• [Given information]:

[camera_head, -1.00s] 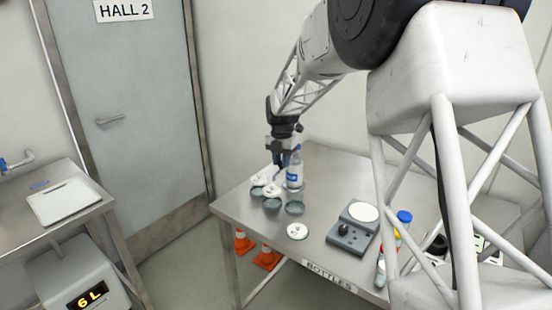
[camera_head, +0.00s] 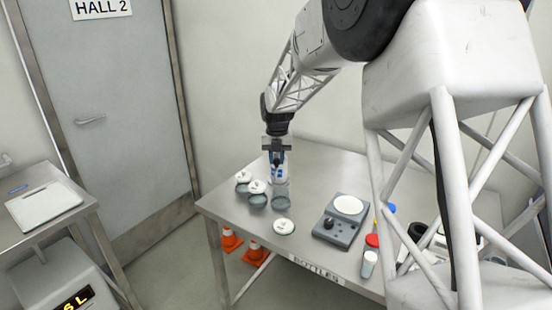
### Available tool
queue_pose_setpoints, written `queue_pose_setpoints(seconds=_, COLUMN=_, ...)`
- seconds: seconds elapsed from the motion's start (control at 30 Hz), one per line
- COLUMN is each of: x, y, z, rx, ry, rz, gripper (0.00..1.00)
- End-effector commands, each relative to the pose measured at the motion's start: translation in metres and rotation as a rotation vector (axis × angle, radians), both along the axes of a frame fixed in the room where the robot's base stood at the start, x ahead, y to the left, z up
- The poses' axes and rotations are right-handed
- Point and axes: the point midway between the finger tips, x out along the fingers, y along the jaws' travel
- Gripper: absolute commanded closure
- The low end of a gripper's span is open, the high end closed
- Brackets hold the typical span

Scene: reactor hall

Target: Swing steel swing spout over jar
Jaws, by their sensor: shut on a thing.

• [What the task asks]: Without any pictures, write out the lines running from the one containing "[camera_head, +0.00s]" through the end of the listing above, both included, exactly as given.

• [Solution to the problem]:
[camera_head, +0.00s] 
### Available tool
queue_pose_setpoints, written `queue_pose_setpoints(seconds=_, COLUMN=_, ...)`
- seconds: seconds elapsed from the motion's start (control at 30 Hz), one per line
- COLUMN is each of: x, y, z, rx, ry, rz, gripper (0.00..1.00)
- End-effector commands, each relative to the pose measured at the motion's start: translation in metres and rotation as a rotation vector (axis × angle, radians), both along the axes of a frame fixed in the room where the robot's base stood at the start, x ahead, y to the left, z up
- The poses' axes and rotations are right-handed
- Point and axes: the point midway between the finger tips, x out along the fingers, y along the jaws' travel
- Gripper: absolute commanded closure
- The low end of a gripper's span is open, the high end closed
- Brackets hold the typical span

Scene: reactor hall

Target: Swing steel swing spout over jar
Jaws, by their sensor: shut on a thing.

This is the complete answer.